Of course the problem occurs when one tries to apply the fit over the last 1000 years to the actual probable average temperature including MWP and LIA (as opposed to the MBH hockey stick). Suddenly one is forced to confront the fact that in the MWP there were no atmospheric sulphates worth mentioning and nuclear bombs hadn’t been invented and the anthropogenic CO_2 levels were basically zero — but damn, it was at the very least nearly as warm as it is today if not warmer.
Solar variations, however, were around back then, and were strongly correlated with the LIA as well, which is very difficult to explain with a dip in anthropogenic CO_2 or sulphur aerosols.

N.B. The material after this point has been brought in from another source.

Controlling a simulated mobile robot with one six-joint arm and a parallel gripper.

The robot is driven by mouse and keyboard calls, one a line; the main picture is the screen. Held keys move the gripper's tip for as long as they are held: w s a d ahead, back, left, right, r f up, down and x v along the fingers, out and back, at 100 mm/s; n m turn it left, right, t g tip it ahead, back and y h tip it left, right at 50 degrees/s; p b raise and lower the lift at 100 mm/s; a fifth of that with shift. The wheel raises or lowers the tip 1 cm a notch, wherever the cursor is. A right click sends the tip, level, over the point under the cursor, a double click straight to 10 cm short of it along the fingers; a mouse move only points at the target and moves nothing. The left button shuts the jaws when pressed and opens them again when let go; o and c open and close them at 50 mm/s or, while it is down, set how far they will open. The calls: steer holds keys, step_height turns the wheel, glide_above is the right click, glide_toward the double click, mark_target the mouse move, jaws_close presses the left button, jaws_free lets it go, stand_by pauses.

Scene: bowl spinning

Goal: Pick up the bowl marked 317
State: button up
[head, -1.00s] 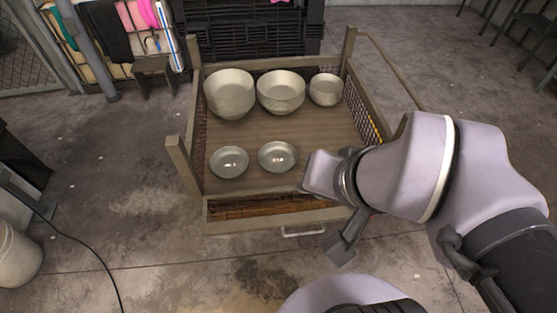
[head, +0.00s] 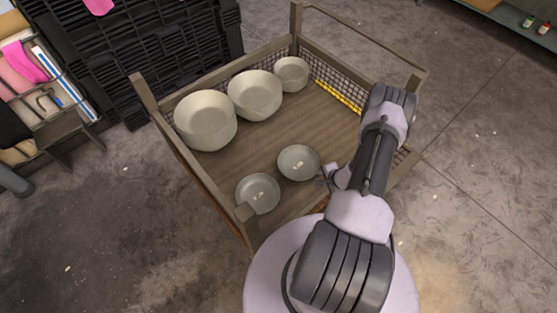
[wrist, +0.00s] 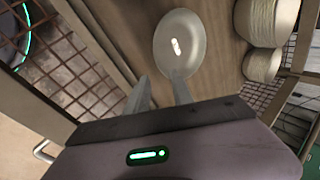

Then one is very naturally tempted to at least try to invert the statistical fit. What if it were solar variation that were the primary driver of global climate and CO_2 the minor modifier? Simply eyeballing the data one can see that this would work, and work damn well. Solar with a CO_2 modulator would work over the last 200 years at least as well as CO_2 with solar as a modulator — both would result in good fits (as is so often the case with nonlinear regression, what one gets even for a two component model depends on where one starts!) Over the Holocene, however, CO_2 as the primary modulator fails badly, obviously — so much so that it is perfectly clear that it can never be taken seriously as a global hypothesis until the primary drivers that determine global climate are accounted for and their background subtracted which we cannot do until we understand them which we don’t. Solar/GCR with CO_2 as a modulator (or neglecting CO_2 entirely) appears to work at least tolerably well over decadal scales (Svensmark), century scales (Lassen and Friis-Christensen, Solanki and Fligge), thousand year timescales across the Holocene (Bond et. al.) and there is at least a strong correlation over hundred million year timescales (Svensmark, again).

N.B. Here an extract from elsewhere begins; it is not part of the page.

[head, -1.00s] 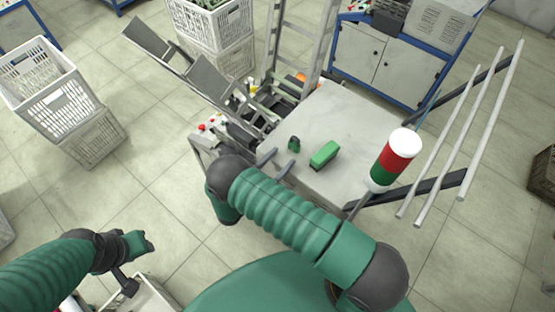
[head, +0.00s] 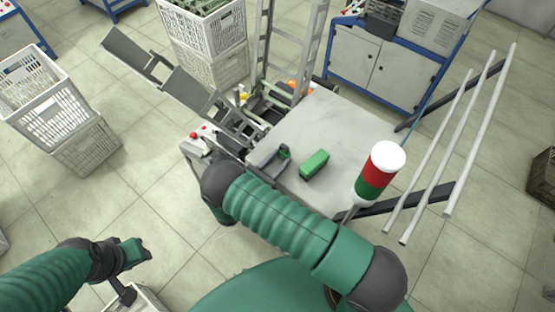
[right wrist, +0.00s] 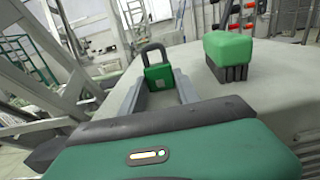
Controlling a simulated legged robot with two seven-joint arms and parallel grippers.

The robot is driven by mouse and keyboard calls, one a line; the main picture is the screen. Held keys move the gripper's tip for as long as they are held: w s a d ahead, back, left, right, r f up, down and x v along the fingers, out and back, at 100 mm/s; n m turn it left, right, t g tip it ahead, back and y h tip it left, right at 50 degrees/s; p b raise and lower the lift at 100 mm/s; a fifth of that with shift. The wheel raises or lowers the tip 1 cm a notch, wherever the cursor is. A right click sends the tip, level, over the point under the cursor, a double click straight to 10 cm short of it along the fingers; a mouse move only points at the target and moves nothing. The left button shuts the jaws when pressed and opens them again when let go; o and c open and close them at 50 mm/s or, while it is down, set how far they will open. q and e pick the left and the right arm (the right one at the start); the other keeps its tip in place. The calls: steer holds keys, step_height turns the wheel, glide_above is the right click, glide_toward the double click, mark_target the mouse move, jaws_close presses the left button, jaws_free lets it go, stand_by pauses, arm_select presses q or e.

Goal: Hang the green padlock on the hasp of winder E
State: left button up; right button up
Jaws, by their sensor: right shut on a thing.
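The green padlock (right wrist: 158,76) stands upright in the right wrist view, its dark shackle up, between the two grey fingers of my right gripper. In the head view the padlock (head: 285,150) is small and partly covered by the fingers. My right gripper (head: 277,155) is shut on it, low at the grey machine top (head: 325,125). I cannot make out the hasp or a letter marking winder E. My left arm is at the lower left of the head view, apart from the machine; its gripper (head: 126,296) is too unclear to tell its opening.
A green-topped brush-like block (head: 314,165) lies just right of the padlock; it also shows in the right wrist view (right wrist: 229,50). A red, white and green signal lamp (head: 379,173) and long rods stand at the right. White crates (head: 45,115) stand at the left.

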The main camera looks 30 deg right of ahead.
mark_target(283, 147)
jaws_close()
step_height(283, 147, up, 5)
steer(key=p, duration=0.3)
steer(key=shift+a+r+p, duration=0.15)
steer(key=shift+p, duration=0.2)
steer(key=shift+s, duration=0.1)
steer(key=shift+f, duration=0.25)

Whether or not Svensmark’s particular mechanism is correct, this correlation between solar state as evidenced by e.g. Be10 and C14 levels and various climate proxies is (in my opinion) almost certainly real — it has been reported by many authors and as far as I know contradicted by none. And it isn’t really surprising — the Sun is hardly the constant, quiet, passive entity that the hockey stick crowd make it out to be, it is a vibrant (or perhaps “vibrating”:-), dynamic, variable object that we are just barely starting to understand.
rgb
vukcevic says:
February 16, 2011 at 4:09 am
Do you think there is a chance of Dr. Hathaway upgrading his next month prediction
No.
You may not need the L&P ‘invisibles’ to rescue your 78 Rmax.

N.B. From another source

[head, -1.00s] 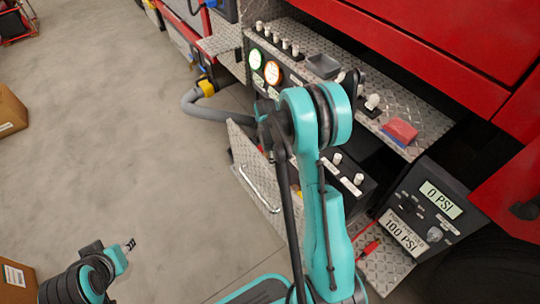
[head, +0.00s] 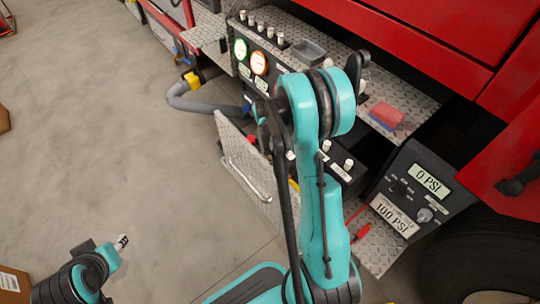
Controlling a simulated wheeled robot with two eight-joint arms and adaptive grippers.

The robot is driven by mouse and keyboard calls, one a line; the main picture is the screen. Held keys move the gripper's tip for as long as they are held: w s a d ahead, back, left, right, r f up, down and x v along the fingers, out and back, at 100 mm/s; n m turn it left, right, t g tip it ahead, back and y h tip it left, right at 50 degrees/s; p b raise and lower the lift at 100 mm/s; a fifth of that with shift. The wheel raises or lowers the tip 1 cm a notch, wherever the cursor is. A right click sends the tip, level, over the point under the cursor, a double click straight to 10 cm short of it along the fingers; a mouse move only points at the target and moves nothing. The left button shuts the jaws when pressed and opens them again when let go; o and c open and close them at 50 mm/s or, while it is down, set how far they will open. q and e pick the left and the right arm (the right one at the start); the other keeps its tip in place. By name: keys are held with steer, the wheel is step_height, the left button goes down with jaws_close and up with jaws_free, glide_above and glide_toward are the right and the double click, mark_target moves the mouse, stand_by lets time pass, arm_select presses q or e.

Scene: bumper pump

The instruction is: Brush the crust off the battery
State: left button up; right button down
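A black box (head: 345,178) with white-capped posts, which looks like the battery, sits low in the open truck compartment. My right arm covers its left part, and I cannot make out crust on it. A red block with a blue underside (head: 387,115), possibly the brush, lies on the metal shelf right of my right arm. My right arm rises through the middle; its gripper cannot be made out behind it. My left arm is low at the left, with a small light tip (head: 122,242) pointing up; I cannot tell its gripper's state.
A diamond-plate door (head: 242,165) hangs open left of my right arm. A panel reading 0 PSI (head: 430,180) stands at the right, with red clamps (head: 362,233) beside it. A grey hose (head: 195,105) is at the left. The concrete floor at left is largely clear.

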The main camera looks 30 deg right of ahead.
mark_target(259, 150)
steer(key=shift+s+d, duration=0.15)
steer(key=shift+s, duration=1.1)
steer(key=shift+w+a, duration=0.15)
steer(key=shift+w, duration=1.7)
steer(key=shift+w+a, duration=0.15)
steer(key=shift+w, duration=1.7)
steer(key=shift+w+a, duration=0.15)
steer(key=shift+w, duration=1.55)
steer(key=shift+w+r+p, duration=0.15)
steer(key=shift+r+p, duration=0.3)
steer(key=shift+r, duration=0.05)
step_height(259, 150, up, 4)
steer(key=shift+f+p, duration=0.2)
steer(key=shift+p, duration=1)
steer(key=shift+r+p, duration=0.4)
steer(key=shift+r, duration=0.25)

It is Rmax=72, but you have misunderstood L&P. The Rmax=72 corresponds to F10.7 ~120, and that is the real prediction. [e.g. Schatten does F10.7; to make things easier to compare and since most people report their prediction as SSN we did too]. The prediction is based on the magnetic field and so predicts magnetic fields [of which F10.7 is an excellent proxy]. At the time it was not known [although there were hints – e.g. the Maunder Minimum] that the visibility of sunspots could vary much more than the magnetic field, so everybody assumed a constant relationship between F10.7 and SSN. We now know that this relationship may not be constant and will have to adapt to that.
I am sticking to my long term held view
At least Hathaway is willing to follow the data rather than his conviction…
Robert G. Brown says:
February 16, 2011 at 5:03 am
it is reasonable to increase one’s degree of belief in the hypothesis and if it doesn’t happen it is equally reasonable to decrease it.
That is the way you should have said it. Good that you have come around to that.
this correlation between solar state as evidenced by e.g. Be10 and C14 levels and various climate proxies is (in my opinion) almost certainly real — it has been reported by many authors and as far as I know contradicted by none.
Much of the cosmogenic record is heavily influenced by deposition processes, i.e. weather and climate, see e.g. http://www.leif.org/research/Aldahan%20GRL.pdf or
http://arxiv.org/abs/1004.2675?context=physics so there is some circularity in the argument.
Wow , this is exciting! I first started following solar data (thx to WUWT) in 2007, after the start of the extended minimum. So this the first time in the short life of my newest hobby that I’ve seen the 10.7cm radio flux go above 100. Some people might reckon that tracking 11 year solar cycles is sort of like watching paint dry, but I think it’s fascinating. I obsessively check the stats like a baseball fan burying his head in box scores after every game.
Got really excited when I linked to this page. But nothing seems to be happening over at
http://www.gedds.alaska.edu/auroraforecast/
What is the normal odds of a flare producing an aurora, so those of us not in the know can decide how psyched to get?
emmi says:
February 16, 2011 at 8:28 am
What is the normal odds of a flare producing an aurora, so those of us not in the know can decide how psyched to get?
It takes the solar wind a couple of days to get here. So perhaps tomorrow…
Nerds nerds nerds! hahahahaha!!! (I love it!)
Ulric Lyons, I was really impressed with your comments about solar wind last summer. Hot, dry wind blowing Eastbound and I couldn’t help but say to myself its like its coming straight from the sun like Ulric said.